_EXERCISE PROMPT_
Copy out each line exactly as it appears.

_INFORMATION SUPPLIED_

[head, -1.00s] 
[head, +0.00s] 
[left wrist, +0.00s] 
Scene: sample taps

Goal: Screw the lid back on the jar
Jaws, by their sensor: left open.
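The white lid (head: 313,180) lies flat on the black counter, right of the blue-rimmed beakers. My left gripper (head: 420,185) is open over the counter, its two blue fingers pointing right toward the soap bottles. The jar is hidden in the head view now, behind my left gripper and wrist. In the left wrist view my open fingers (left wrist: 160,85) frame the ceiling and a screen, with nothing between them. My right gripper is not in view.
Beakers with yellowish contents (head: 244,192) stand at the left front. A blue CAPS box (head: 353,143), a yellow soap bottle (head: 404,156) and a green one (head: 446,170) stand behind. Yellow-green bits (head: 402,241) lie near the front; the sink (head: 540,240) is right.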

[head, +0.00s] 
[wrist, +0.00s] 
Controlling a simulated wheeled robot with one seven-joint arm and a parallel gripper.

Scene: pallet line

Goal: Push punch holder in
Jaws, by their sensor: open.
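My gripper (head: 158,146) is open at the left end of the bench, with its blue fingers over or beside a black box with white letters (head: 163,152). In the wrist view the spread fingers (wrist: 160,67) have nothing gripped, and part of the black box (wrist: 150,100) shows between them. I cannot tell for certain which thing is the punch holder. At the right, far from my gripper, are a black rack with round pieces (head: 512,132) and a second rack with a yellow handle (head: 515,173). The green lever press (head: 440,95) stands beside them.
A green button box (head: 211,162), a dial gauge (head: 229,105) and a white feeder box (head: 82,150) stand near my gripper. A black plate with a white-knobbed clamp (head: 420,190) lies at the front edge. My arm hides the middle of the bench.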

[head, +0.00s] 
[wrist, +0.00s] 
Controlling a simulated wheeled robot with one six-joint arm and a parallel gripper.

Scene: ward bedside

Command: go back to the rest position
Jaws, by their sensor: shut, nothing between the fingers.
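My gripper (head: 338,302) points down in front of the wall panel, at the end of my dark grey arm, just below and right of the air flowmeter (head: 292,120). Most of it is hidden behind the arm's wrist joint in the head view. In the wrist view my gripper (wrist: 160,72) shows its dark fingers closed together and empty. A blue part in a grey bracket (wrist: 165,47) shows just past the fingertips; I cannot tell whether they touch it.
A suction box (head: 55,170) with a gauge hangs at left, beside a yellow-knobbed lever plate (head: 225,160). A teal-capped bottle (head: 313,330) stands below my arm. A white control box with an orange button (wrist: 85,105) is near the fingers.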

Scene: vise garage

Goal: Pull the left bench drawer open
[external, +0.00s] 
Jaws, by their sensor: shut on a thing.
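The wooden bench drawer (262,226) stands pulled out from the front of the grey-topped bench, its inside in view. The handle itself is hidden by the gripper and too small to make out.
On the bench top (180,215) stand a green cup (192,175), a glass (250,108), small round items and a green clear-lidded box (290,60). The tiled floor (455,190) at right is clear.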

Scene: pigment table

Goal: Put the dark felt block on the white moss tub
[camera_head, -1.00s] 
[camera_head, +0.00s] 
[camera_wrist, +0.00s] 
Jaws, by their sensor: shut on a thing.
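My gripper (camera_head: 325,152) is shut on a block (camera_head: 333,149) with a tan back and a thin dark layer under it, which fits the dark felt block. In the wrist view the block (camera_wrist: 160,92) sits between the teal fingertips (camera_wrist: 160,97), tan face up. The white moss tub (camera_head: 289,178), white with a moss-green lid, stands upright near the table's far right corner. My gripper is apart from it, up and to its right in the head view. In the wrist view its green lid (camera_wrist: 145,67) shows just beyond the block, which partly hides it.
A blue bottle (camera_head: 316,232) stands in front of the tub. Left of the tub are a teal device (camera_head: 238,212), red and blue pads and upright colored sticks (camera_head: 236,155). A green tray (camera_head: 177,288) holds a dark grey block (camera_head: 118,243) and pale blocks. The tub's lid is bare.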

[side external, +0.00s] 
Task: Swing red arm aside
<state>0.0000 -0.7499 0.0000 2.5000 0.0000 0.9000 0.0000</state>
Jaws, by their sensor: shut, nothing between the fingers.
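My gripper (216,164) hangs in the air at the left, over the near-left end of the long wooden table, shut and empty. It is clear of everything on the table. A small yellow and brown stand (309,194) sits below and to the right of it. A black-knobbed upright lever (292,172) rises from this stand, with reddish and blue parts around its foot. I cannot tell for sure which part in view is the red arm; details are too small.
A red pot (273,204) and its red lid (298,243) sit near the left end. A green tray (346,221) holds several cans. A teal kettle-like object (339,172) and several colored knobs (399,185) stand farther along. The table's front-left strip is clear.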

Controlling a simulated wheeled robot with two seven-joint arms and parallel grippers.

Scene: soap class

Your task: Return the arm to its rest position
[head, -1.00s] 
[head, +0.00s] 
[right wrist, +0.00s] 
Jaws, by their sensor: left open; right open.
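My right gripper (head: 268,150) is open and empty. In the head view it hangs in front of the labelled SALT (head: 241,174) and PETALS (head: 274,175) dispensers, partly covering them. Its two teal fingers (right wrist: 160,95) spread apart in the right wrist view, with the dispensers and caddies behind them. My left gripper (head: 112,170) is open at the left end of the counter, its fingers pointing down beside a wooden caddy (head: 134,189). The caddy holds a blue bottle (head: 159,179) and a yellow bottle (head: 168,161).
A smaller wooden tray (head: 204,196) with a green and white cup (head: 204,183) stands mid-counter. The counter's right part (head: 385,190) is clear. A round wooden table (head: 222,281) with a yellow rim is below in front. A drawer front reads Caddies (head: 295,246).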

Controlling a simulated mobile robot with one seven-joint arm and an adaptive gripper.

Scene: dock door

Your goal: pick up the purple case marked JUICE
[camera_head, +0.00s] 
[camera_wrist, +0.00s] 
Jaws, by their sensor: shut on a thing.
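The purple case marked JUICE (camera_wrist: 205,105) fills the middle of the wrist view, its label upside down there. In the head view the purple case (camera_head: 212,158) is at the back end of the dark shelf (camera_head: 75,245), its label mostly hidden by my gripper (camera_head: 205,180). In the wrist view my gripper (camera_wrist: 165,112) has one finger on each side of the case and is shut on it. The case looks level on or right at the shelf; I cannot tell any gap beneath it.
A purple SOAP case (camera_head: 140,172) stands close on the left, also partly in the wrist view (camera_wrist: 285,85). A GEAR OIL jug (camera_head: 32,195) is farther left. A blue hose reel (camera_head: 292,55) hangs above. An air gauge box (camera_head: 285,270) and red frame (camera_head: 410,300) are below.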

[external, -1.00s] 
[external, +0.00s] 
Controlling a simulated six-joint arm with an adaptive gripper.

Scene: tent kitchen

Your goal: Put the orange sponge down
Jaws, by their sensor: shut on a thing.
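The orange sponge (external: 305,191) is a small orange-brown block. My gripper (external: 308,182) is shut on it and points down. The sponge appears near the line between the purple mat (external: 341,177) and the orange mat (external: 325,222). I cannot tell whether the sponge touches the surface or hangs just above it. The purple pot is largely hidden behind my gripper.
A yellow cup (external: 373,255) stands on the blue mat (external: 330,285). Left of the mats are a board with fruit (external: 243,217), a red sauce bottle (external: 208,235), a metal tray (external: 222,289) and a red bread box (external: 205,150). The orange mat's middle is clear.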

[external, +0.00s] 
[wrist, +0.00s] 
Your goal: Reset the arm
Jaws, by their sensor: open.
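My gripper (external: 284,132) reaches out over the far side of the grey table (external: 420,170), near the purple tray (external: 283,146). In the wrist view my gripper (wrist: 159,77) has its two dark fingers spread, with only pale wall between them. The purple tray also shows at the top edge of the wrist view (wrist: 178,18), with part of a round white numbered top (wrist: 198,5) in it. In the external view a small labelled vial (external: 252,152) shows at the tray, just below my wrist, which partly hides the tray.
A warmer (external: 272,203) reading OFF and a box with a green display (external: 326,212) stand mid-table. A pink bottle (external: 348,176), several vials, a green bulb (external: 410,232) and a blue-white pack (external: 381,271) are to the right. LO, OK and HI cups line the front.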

_CORRECT RESULT_
[head, -1.00s] 
[head, +0.00s] 
[left wrist, +0.00s] 
Scene: sample taps

Goal: Screw the lid back on the jar
Jaws, by their sensor: left open.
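The white lid (head: 313,180) lies flat on the black counter, right of the blue-rimmed beakers. My left gripper (head: 420,185) is open over the counter, its two blue fingers pointing right toward the soap bottles. The jar is hidden in the head view now, behind my left gripper and wrist. In the left wrist view my open fingers (left wrist: 160,85) frame the ceiling and a screen, with nothing between them. My right gripper is not in view.
Beakers with yellowish contents (head: 244,192) stand at the left front. A blue CAPS box (head: 353,143), a yellow soap bottle (head: 404,156) and a green one (head: 446,170) stand behind. Yellow-green bits (head: 402,241) lie near the front; the sink (head: 540,240) is right.

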[head, +0.00s] 
[wrist, +0.00s] 
Controlling a simulated wheeled robot with one seven-joint arm and a parallel gripper.

Scene: pallet line

Goal: Push punch holder in
Jaws, by their sensor: open.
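My gripper (head: 158,146) is open at the left end of the bench, with its blue fingers over or beside a black box with white letters (head: 163,152). In the wrist view the spread fingers (wrist: 160,67) have nothing gripped, and part of the black box (wrist: 150,100) shows between them. I cannot tell for certain which thing is the punch holder. At the right, far from my gripper, are a black rack with round pieces (head: 512,132) and a second rack with a yellow handle (head: 515,173). The green lever press (head: 440,95) stands beside them.
A green button box (head: 211,162), a dial gauge (head: 229,105) and a white feeder box (head: 82,150) stand near my gripper. A black plate with a white-knobbed clamp (head: 420,190) lies at the front edge. My arm hides the middle of the bench.

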[head, +0.00s] 
[wrist, +0.00s] 
Controlling a simulated wheeled robot with one six-joint arm and a parallel gripper.

Scene: ward bedside

Command: go back to the rest position
Jaws, by their sensor: shut, nothing between the fingers.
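My gripper (head: 338,302) points down in front of the wall panel, at the end of my dark grey arm, just below and right of the air flowmeter (head: 292,120). Most of it is hidden behind the arm's wrist joint in the head view. In the wrist view my gripper (wrist: 160,72) shows its dark fingers closed together and empty. A blue part in a grey bracket (wrist: 165,47) shows just past the fingertips; I cannot tell whether they touch it.
A suction box (head: 55,170) with a gauge hangs at left, beside a yellow-knobbed lever plate (head: 225,160). A teal-capped bottle (head: 313,330) stands below my arm. A white control box with an orange button (wrist: 85,105) is near the fingers.

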Scene: vise garage

Goal: Pull the left bench drawer open
[external, +0.00s] 
Jaws, by their sensor: shut on a thing.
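The wooden bench drawer (262,226) stands pulled out from the front of the grey-topped bench, its inside in view. The handle itself is hidden by the gripper and too small to make out.
On the bench top (180,215) stand a green cup (192,175), a glass (250,108), small round items and a green clear-lidded box (290,60). The tiled floor (455,190) at right is clear.

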Scene: pigment table

Goal: Put the dark felt block on the white moss tub
[camera_head, -1.00s] 
[camera_head, +0.00s] 
[camera_wrist, +0.00s] 
Jaws, by their sensor: shut on a thing.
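My gripper (camera_head: 325,152) is shut on a block (camera_head: 333,149) with a tan back and a thin dark layer under it, which fits the dark felt block. In the wrist view the block (camera_wrist: 160,92) sits between the teal fingertips (camera_wrist: 160,97), tan face up. The white moss tub (camera_head: 289,178), white with a moss-green lid, stands upright near the table's far right corner. My gripper is apart from it, up and to its right in the head view. In the wrist view its green lid (camera_wrist: 145,67) shows just beyond the block, which partly hides it.
A blue bottle (camera_head: 316,232) stands in front of the tub. Left of the tub are a teal device (camera_head: 238,212), red and blue pads and upright colored sticks (camera_head: 236,155). A green tray (camera_head: 177,288) holds a dark grey block (camera_head: 118,243) and pale blocks. The tub's lid is bare.

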[side external, +0.00s] 
Task: Swing red arm aside
<state>0.0000 -0.7499 0.0000 2.5000 0.0000 0.9000 0.0000</state>
Jaws, by their sensor: shut, nothing between the fingers.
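My gripper (216,164) hangs in the air at the left, over the near-left end of the long wooden table, shut and empty. It is clear of everything on the table. A small yellow and brown stand (309,194) sits below and to the right of it. A black-knobbed upright lever (292,172) rises from this stand, with reddish and blue parts around its foot. I cannot tell for sure which part in view is the red arm; details are too small.
A red pot (273,204) and its red lid (298,243) sit near the left end. A green tray (346,221) holds several cans. A teal kettle-like object (339,172) and several colored knobs (399,185) stand farther along. The table's front-left strip is clear.

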Controlling a simulated wheeled robot with two seven-joint arms and parallel grippers.

Scene: soap class

Your task: Return the arm to its rest position
[head, -1.00s] 
[head, +0.00s] 
[right wrist, +0.00s] 
Jaws, by their sensor: left open; right open.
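My right gripper (head: 268,150) is open and empty. In the head view it hangs in front of the labelled SALT (head: 241,174) and PETALS (head: 274,175) dispensers, partly covering them. Its two teal fingers (right wrist: 160,95) spread apart in the right wrist view, with the dispensers and caddies behind them. My left gripper (head: 112,170) is open at the left end of the counter, its fingers pointing down beside a wooden caddy (head: 134,189). The caddy holds a blue bottle (head: 159,179) and a yellow bottle (head: 168,161).
A smaller wooden tray (head: 204,196) with a green and white cup (head: 204,183) stands mid-counter. The counter's right part (head: 385,190) is clear. A round wooden table (head: 222,281) with a yellow rim is below in front. A drawer front reads Caddies (head: 295,246).

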Controlling a simulated mobile robot with one seven-joint arm and an adaptive gripper.

Scene: dock door

Your goal: pick up the purple case marked JUICE
[camera_head, +0.00s] 
[camera_wrist, +0.00s] 
Jaws, by their sensor: shut on a thing.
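The purple case marked JUICE (camera_wrist: 205,105) fills the middle of the wrist view, its label upside down there. In the head view the purple case (camera_head: 212,158) is at the back end of the dark shelf (camera_head: 75,245), its label mostly hidden by my gripper (camera_head: 205,180). In the wrist view my gripper (camera_wrist: 165,112) has one finger on each side of the case and is shut on it. The case looks level on or right at the shelf; I cannot tell any gap beneath it.
A purple SOAP case (camera_head: 140,172) stands close on the left, also partly in the wrist view (camera_wrist: 285,85). A GEAR OIL jug (camera_head: 32,195) is farther left. A blue hose reel (camera_head: 292,55) hangs above. An air gauge box (camera_head: 285,270) and red frame (camera_head: 410,300) are below.

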[external, -1.00s] 
[external, +0.00s] 
Controlling a simulated six-joint arm with an adaptive gripper.

Scene: tent kitchen

Your goal: Put the orange sponge down
Jaws, by their sensor: shut on a thing.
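The orange sponge (external: 305,191) is a small orange-brown block. My gripper (external: 308,182) is shut on it and points down. The sponge appears near the line between the purple mat (external: 341,177) and the orange mat (external: 325,222). I cannot tell whether the sponge touches the surface or hangs just above it. The purple pot is largely hidden behind my gripper.
A yellow cup (external: 373,255) stands on the blue mat (external: 330,285). Left of the mats are a board with fruit (external: 243,217), a red sauce bottle (external: 208,235), a metal tray (external: 222,289) and a red bread box (external: 205,150). The orange mat's middle is clear.

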[external, +0.00s] 
[wrist, +0.00s] 
Your goal: Reset the arm
Jaws, by their sensor: open.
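My gripper (external: 284,132) reaches out over the far side of the grey table (external: 420,170), near the purple tray (external: 283,146). In the wrist view my gripper (wrist: 159,77) has its two dark fingers spread, with only pale wall between them. The purple tray also shows at the top edge of the wrist view (wrist: 178,18), with part of a round white numbered top (wrist: 198,5) in it. In the external view a small labelled vial (external: 252,152) shows at the tray, just below my wrist, which partly hides the tray.
A warmer (external: 272,203) reading OFF and a box with a green display (external: 326,212) stand mid-table. A pink bottle (external: 348,176), several vials, a green bulb (external: 410,232) and a blue-white pack (external: 381,271) are to the right. LO, OK and HI cups line the front.

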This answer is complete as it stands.